_STATED EXERCISE_:
Repeat exactly what appears from the opening line of the listing to the line with "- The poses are", inclusive.

_INFORMATION SHOWN_:
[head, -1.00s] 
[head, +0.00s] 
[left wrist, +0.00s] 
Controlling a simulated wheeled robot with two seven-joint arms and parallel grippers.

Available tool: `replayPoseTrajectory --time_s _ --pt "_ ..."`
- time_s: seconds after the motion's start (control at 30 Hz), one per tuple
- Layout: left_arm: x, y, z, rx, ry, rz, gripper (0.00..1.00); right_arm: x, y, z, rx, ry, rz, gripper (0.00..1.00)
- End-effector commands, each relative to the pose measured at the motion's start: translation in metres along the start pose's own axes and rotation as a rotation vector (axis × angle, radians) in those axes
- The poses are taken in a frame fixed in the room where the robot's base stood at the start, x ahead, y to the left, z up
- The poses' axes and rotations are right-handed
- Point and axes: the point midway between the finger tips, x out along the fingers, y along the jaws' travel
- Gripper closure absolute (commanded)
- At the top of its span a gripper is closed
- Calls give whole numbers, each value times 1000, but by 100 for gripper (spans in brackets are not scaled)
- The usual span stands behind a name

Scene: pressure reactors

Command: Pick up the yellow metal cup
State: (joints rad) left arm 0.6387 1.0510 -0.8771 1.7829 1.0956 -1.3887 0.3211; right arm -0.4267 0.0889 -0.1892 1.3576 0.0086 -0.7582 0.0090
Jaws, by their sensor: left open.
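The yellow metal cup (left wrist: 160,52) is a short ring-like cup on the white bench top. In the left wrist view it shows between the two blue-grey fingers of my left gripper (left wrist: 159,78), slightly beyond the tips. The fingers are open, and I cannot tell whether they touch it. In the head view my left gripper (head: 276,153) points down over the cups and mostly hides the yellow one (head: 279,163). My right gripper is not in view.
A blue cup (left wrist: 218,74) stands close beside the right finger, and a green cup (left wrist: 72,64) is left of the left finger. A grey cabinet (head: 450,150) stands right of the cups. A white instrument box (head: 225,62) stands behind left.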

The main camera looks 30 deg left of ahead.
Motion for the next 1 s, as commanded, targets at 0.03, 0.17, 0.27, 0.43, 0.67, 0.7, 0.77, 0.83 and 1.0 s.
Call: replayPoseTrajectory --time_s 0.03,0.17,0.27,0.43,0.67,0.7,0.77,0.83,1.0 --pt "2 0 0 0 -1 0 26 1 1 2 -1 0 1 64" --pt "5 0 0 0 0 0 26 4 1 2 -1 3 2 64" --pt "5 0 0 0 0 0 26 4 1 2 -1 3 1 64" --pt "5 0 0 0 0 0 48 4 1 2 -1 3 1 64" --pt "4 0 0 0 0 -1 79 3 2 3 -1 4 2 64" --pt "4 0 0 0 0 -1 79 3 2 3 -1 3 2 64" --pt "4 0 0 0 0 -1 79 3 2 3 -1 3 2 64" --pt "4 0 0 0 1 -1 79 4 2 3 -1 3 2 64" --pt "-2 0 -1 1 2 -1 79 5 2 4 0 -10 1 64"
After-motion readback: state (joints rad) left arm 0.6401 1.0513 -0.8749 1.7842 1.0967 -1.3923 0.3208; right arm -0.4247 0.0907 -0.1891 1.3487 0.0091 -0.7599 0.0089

_OUTPUT_:
[head, -1.00s] 
[head, +0.00s] 
[left wrist, +0.00s] 
Controlling a simulated wheeled robot with two seven-joint arms and parallel grippers.

Available tool: `replayPoseTrajectory --time_s _ --pt "_ ..."`
- time_s: seconds after the motion's start (control at 30 Hz), one per tuple
- Layout: left_arm: x, y, z, rx, ry, rz, gripper (0.00..1.00); right_arm: x, y, z, rx, ry, rz, gripper (0.00..1.00)
- End-effector commands, each relative to the pose measured at the motion's start: translation in metres along the start pose's own axes and rotation as a rotation vector (axis × angle, radians) in those axes
- The poses are taken in a frame fixed in the room where the robot's base stood at the start, x ahead, y to the left, z up

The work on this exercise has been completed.